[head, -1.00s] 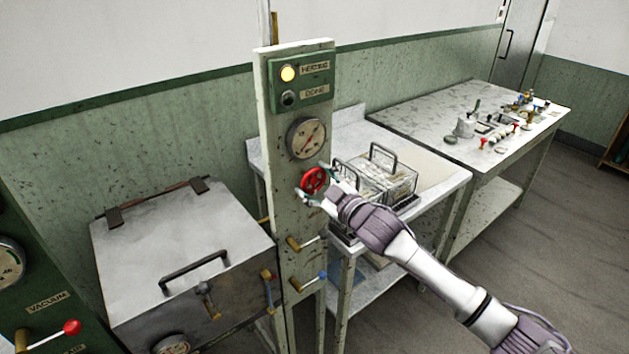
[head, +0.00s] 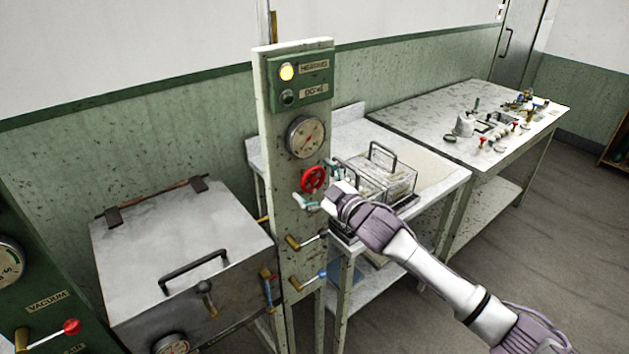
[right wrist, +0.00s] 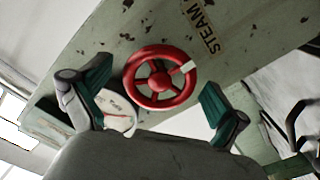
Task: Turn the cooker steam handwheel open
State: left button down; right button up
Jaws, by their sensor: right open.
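The red steam handwheel (head: 313,179) sits on the front of the pale upright panel (head: 282,150), below a round gauge (head: 306,137). In the right wrist view the handwheel (right wrist: 160,78) shows whole, with a pale mark on its rim beside the STEAM label (right wrist: 199,25). My right gripper (head: 318,187) is open in front of the wheel. In the right wrist view its two green-padded fingers (right wrist: 155,100) stand apart, one on each side of the wheel, with visible gaps to the rim. My left gripper is not in view.
Two lever valves (head: 308,240) stick out below the wheel. A metal cooker box (head: 180,255) with a handle stands left of the panel. A table (head: 440,180) with wire-handled baskets (head: 385,175) stands close on the right. A workbench (head: 420,115) with small items is beyond.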

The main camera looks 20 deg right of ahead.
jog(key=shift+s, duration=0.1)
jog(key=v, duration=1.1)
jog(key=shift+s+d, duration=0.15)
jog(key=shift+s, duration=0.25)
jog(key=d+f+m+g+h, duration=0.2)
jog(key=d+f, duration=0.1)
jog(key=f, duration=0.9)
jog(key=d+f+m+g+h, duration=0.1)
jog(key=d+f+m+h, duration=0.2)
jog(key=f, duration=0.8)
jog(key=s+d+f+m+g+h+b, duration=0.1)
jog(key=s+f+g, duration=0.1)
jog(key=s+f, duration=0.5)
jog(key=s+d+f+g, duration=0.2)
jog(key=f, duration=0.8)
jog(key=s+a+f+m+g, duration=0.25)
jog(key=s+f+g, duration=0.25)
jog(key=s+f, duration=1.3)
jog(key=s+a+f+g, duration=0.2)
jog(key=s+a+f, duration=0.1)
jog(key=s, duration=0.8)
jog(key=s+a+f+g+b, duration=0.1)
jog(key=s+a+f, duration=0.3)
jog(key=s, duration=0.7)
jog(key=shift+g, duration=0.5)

☆ ☆ ☆ ☆ ☆ ☆ ☆

• _What you are asked to do_: Between the line with "[right wrist, +0.00s]" and the line with "State: left button down; right button up", ends included, lies the span to copy exactly; copy nothing else and leave out the pictures.

• _Correct response_:
[right wrist, +0.00s] 
Task: Turn the cooker steam handwheel open
State: left button down; right button up

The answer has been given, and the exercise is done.